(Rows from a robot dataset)
※ ※ ※

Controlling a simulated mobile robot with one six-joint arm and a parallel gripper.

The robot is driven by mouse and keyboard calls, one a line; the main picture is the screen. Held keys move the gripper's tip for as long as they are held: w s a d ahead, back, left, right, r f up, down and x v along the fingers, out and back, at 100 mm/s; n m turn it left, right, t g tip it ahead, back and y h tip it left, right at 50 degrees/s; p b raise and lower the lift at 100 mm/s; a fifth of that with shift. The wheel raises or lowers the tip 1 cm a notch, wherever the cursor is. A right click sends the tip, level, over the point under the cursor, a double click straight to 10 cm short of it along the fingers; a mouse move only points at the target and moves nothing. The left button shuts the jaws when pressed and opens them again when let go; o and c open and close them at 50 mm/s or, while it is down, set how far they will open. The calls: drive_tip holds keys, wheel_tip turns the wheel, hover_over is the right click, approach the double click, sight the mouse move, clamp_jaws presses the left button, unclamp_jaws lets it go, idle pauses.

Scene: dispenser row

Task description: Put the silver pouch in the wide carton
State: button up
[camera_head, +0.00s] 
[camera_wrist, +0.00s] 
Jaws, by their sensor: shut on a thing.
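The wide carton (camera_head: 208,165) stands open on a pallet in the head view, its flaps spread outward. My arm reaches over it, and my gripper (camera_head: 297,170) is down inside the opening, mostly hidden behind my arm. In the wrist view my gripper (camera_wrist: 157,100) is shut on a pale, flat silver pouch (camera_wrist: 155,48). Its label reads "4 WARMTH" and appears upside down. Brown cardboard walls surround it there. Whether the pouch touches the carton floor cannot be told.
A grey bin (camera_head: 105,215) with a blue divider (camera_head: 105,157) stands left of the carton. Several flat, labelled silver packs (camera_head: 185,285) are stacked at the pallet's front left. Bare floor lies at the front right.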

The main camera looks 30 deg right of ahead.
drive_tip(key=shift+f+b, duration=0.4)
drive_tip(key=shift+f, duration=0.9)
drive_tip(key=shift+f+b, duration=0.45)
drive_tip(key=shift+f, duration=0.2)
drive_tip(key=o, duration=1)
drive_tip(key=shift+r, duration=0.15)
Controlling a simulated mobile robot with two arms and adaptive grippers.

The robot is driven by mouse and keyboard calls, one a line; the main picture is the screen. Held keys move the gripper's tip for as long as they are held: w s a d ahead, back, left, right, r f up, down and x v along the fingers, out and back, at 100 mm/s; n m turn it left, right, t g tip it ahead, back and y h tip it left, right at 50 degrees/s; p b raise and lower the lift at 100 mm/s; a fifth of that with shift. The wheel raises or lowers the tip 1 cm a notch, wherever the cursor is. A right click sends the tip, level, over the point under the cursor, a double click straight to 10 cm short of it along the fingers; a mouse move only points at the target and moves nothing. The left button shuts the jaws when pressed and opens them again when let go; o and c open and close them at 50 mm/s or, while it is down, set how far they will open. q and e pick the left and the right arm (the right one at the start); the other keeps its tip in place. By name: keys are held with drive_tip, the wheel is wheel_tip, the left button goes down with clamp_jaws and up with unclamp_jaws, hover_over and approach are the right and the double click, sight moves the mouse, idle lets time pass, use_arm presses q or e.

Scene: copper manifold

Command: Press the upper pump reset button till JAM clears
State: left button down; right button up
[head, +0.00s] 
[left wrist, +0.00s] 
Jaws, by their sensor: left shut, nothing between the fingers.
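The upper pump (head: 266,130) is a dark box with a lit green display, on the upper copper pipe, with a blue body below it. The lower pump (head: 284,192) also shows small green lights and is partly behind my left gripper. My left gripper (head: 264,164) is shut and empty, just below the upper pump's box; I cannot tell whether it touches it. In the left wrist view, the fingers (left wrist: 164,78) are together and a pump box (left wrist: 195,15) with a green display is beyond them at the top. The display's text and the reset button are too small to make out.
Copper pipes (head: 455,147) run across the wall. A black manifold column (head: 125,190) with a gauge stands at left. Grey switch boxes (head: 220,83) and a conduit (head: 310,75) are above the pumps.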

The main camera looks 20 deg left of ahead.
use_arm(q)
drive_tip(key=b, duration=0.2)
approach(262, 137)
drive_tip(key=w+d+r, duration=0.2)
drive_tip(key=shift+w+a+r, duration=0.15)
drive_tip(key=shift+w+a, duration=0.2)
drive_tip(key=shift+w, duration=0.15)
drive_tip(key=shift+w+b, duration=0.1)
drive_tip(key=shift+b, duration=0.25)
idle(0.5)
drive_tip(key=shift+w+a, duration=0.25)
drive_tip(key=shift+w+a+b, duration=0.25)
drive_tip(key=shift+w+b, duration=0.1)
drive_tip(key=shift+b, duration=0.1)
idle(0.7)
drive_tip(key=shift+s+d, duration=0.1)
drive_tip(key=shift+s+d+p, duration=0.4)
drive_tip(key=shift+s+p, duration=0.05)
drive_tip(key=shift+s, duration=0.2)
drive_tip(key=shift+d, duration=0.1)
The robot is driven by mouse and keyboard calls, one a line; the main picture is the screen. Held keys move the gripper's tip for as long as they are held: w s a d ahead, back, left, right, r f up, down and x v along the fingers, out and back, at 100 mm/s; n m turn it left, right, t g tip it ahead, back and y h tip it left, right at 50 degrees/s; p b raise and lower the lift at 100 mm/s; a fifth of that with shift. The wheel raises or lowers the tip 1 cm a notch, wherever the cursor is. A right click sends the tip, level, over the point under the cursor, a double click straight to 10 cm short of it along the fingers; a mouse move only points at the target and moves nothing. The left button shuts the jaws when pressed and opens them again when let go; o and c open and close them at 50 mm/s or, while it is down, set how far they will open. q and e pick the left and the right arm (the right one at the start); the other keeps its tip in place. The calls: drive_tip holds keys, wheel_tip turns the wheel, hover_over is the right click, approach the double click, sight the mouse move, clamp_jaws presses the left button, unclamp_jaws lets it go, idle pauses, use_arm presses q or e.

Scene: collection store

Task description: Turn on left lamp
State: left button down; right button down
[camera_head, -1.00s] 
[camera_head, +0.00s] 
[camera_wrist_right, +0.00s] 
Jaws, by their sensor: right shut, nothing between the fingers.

※ ※ ※

## Aim of the task
Transcribe the data. Leave every line exactly as it is.

## Result
Controlling a simulated mobile robot with one six-joint arm and a parallel gripper.

The robot is driven by mouse and keyboard calls, one a line; the main picture is the screen. Held keys move the gripper's tip for as long as they are held: w s a d ahead, back, left, right, r f up, down and x v along the fingers, out and back, at 100 mm/s; n m turn it left, right, t g tip it ahead, back and y h tip it left, right at 50 degrees/s; p b raise and lower the lift at 100 mm/s; a fifth of that with shift. The wheel raises or lowers the tip 1 cm a notch, wherever the cursor is. A right click sends the tip, level, over the point under the cursor, a double click straight to 10 cm short of it along the fingers; a mouse move only points at the target and moves nothing. The left button shuts the jaws when pressed and opens them again when let go; o and c open and close them at 50 mm/s or, while it is down, set how far they will open. The calls: drive_tip holds keys, wheel_tip turns the wheel, hover_over is the right click, approach the double click, sight the mouse move, clamp_jaws presses the left button, unclamp_jaws lets it go, idle pauses.

Scene: dispenser row

Task description: Put the silver pouch in the wide carton
State: button up
[camera_head, +0.00s] 
[camera_wrist, +0.00s] 
Jaws, by their sensor: shut on a thing.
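The wide carton (camera_head: 208,165) stands open on a pallet in the head view, its flaps spread outward. My arm reaches over it, and my gripper (camera_head: 297,170) is down inside the opening, mostly hidden behind my arm. In the wrist view my gripper (camera_wrist: 157,100) is shut on a pale, flat silver pouch (camera_wrist: 155,48). Its label reads "4 WARMTH" and appears upside down. Brown cardboard walls surround it there. Whether the pouch touches the carton floor cannot be told.
A grey bin (camera_head: 105,215) with a blue divider (camera_head: 105,157) stands left of the carton. Several flat, labelled silver packs (camera_head: 185,285) are stacked at the pallet's front left. Bare floor lies at the front right.

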The main camera looks 30 deg right of ahead.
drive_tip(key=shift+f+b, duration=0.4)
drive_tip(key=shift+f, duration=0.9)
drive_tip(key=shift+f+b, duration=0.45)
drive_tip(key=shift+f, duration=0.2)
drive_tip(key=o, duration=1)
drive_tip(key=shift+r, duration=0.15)
Controlling a simulated mobile robot with two arms and adaptive grippers.

The robot is driven by mouse and keyboard calls, one a line; the main picture is the screen. Held keys move the gripper's tip for as long as they are held: w s a d ahead, back, left, right, r f up, down and x v along the fingers, out and back, at 100 mm/s; n m turn it left, right, t g tip it ahead, back and y h tip it left, right at 50 degrees/s; p b raise and lower the lift at 100 mm/s; a fifth of that with shift. The wheel raises or lowers the tip 1 cm a notch, wherever the cursor is. A right click sends the tip, level, over the point under the cursor, a double click straight to 10 cm short of it along the fingers; a mouse move only points at the target and moves nothing. The left button shuts the jaws when pressed and opens them again when let go; o and c open and close them at 50 mm/s or, while it is down, set how far they will open. q and e pick the left and the right arm (the right one at the start); the other keeps its tip in place. By name: keys are held with drive_tip, the wheel is wheel_tip, the left button goes down with clamp_jaws and up with unclamp_jaws, hover_over and approach are the right and the double click, sight moves the mouse, idle lets time pass, use_arm presses q or e.

Scene: copper manifold

Command: Press the upper pump reset button till JAM clears
State: left button down; right button up
[head, +0.00s] 
[left wrist, +0.00s] 
Jaws, by their sensor: left shut, nothing between the fingers.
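The upper pump (head: 266,130) is a dark box with a lit green display, on the upper copper pipe, with a blue body below it. The lower pump (head: 284,192) also shows small green lights and is partly behind my left gripper. My left gripper (head: 264,164) is shut and empty, just below the upper pump's box; I cannot tell whether it touches it. In the left wrist view, the fingers (left wrist: 164,78) are together and a pump box (left wrist: 195,15) with a green display is beyond them at the top. The display's text and the reset button are too small to make out.
Copper pipes (head: 455,147) run across the wall. A black manifold column (head: 125,190) with a gauge stands at left. Grey switch boxes (head: 220,83) and a conduit (head: 310,75) are above the pumps.

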The main camera looks 20 deg left of ahead.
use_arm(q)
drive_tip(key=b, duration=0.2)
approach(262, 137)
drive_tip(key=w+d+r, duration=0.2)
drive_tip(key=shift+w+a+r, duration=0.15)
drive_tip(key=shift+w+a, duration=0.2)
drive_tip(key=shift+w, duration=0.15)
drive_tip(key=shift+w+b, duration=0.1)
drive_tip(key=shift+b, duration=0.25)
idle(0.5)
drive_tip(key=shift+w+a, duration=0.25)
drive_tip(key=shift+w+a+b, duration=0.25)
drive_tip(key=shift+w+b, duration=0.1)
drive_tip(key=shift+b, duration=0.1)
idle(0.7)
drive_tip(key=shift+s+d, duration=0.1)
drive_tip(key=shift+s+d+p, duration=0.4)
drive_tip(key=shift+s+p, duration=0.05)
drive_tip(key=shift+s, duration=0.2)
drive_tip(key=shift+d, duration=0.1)
The robot is driven by mouse and keyboard calls, one a line; the main picture is the screen. Held keys move the gripper's tip for as long as they are held: w s a d ahead, back, left, right, r f up, down and x v along the fingers, out and back, at 100 mm/s; n m turn it left, right, t g tip it ahead, back and y h tip it left, right at 50 degrees/s; p b raise and lower the lift at 100 mm/s; a fifth of that with shift. The wheel raises or lowers the tip 1 cm a notch, wherever the cursor is. A right click sends the tip, level, over the point under the cursor, a double click straight to 10 cm short of it along the fingers; a mouse move only points at the target and moves nothing. The left button shuts the jaws when pressed and opens them again when let go; o and c open and close them at 50 mm/s or, while it is down, set how far they will open. q and e pick the left and the right arm (the right one at the start); the other keeps its tip in place. The calls: drive_tip holds keys, wheel_tip turns the wheel, hover_over is the right click, approach the double click, sight the mouse move, clamp_jaws presses the left button, unclamp_jaws lets it go, idle pauses, use_arm presses q or e.

Scene: collection store

Task description: Turn on left lamp
State: left button down; right button down
[camera_head, -1.00s] 
[camera_head, +0.00s] 
[camera_wrist_right, +0.00s] 
Jaws, by their sensor: right shut, nothing between the fingers.

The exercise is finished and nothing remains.